In 1822, there came to Rogers, then fifty-nine years old, a delightfully "soft second summer." The warmth of the South and the atmosphere of old associations quickened the pulsations of his heart, and the product of this rejuvenation is the first part of his "Italy," a poem in blank verse which, well begun, continued to occupy his mind during the remaining years of his long life.

The dominant note of the poem is one of joy. Catch the youthful enthusiasm of these lines:

From my youth upward have I longed to reach
This classic ground; and am I here at last?
Wandering at will through the long porticos
And catching, as through some majestic grove,
Now the blue ocean, and now, chaos-like,
Mountains and mountain-gulfs, and, half-way up,
Towns like the living rock from which they grew?

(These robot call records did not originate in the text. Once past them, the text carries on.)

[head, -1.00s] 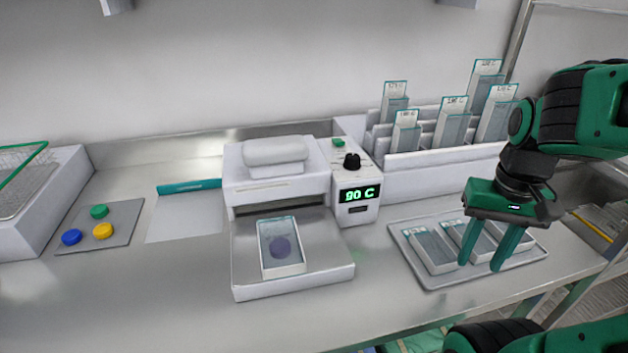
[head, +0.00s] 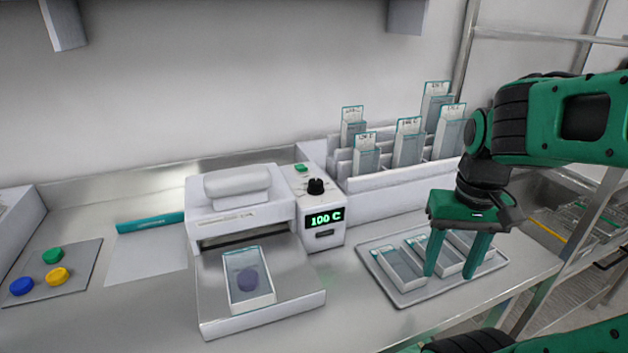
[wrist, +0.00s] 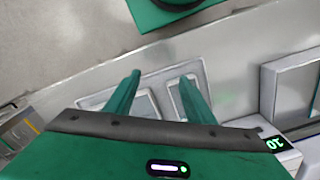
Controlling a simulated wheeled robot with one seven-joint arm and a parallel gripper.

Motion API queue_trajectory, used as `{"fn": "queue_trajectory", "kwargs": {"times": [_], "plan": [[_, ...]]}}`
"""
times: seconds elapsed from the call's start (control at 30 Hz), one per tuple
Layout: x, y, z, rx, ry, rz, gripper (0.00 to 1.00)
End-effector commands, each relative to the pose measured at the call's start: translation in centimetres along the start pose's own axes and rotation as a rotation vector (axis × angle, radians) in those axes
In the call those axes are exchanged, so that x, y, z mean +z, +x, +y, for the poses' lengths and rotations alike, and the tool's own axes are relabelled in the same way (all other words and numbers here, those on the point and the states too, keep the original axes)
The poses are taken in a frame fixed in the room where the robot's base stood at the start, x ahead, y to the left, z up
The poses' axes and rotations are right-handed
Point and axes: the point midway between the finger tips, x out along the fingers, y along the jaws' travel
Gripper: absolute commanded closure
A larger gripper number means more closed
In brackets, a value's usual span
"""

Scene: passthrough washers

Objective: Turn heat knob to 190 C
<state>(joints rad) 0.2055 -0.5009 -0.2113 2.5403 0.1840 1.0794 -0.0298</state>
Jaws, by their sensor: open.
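The black heat knob (head: 316,186) sits on top of the white control box (head: 326,235), to the right of the white press-like machine (head: 243,203). The green display (head: 325,219) below the knob reads 100 C. My gripper (head: 453,274) is open and empty, fingers pointing down over the tray of sample packs, well to the right of the knob. In the wrist view my gripper (wrist: 158,88) shows its two fingers apart, with the tray's packs between and behind them. Part of the display (wrist: 276,144) shows at the right edge there; the knob is not visible.
A metal tray (head: 371,284) of packs lies below my gripper. A white rack (head: 400,180) with several upright labelled packs stands behind it, right of the knob. A grey mat with coloured caps (head: 57,276) is at left.

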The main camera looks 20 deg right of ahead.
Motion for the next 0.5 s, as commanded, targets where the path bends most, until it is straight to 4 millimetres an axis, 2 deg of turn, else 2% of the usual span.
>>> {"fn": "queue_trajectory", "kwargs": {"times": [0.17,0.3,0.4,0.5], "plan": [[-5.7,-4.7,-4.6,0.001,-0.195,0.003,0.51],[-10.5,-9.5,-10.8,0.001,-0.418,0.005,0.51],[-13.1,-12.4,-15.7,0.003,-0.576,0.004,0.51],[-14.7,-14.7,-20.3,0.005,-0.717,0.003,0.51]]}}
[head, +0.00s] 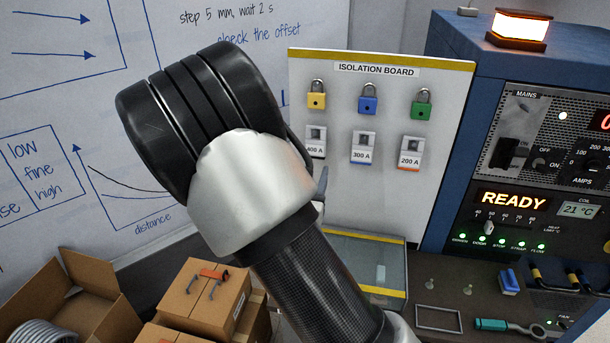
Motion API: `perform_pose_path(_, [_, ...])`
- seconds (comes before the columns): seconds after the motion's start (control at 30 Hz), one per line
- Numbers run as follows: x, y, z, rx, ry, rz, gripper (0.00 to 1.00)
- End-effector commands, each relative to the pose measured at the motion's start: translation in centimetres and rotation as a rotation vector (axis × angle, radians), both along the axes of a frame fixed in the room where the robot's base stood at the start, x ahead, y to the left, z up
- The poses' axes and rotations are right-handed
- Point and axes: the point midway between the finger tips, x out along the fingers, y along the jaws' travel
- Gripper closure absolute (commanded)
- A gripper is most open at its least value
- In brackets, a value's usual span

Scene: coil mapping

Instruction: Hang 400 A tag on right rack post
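The 400 A tag (317,147) is white and hangs at the left of the lower row on the isolation board (450,150). My arm partly covers its left side. The 300 A tag (363,150) and the 200 A tag (411,154) hang to its right. Two small upright pegs, left (430,284) and right (467,290), stand on the dark bench at the lower right; I cannot tell for sure that they are the rack posts. A bluish-grey sliver, perhaps part of my gripper (321,186), shows below the 400 A tag. My arm hides the rest, including any grip.
Yellow, blue and green padlocks (368,101) hang above the tags. A blue power cabinet (445,130) with READY lit stands at the right. A teal-handled tool (500,325) and a blue block (509,283) lie on the bench. Cardboard boxes (205,297) fill the lower left.

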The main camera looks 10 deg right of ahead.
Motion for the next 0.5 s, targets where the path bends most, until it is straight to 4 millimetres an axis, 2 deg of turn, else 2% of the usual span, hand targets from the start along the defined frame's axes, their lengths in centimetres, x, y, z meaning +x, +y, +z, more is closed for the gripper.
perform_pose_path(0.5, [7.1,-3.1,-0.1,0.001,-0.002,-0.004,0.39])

In the minor verse of Rogers are to be found -by searching a few rememberable beauties and philosophical suggestions. The concluding stanza of "On a Tear" has this profound reflection:

The very law which moulds a tear,
And bids it trickle from its source,
That law preserves the earth a sphere
And guides the planets in their course.

"To the Butterfly" is perhaps the highest flight of fancy to which our banker-poet attained:

Child of the sun! pursue thy rapturous flight,
Mingling with her thou lov'st in fields of light;
And, where the flowers of Paradise unfold,
Quaff fragrant nectar from their cups of gold.
There shall thy wings, rich as an evening sky,
Expand and shut with silent ecstacy!

Yet wert thou once a worm, a thing that crept
On the bare earth, then wrought a tomb and slept.

And such is man! soon from his cell of clay

To burst a seraph in the blaze of day.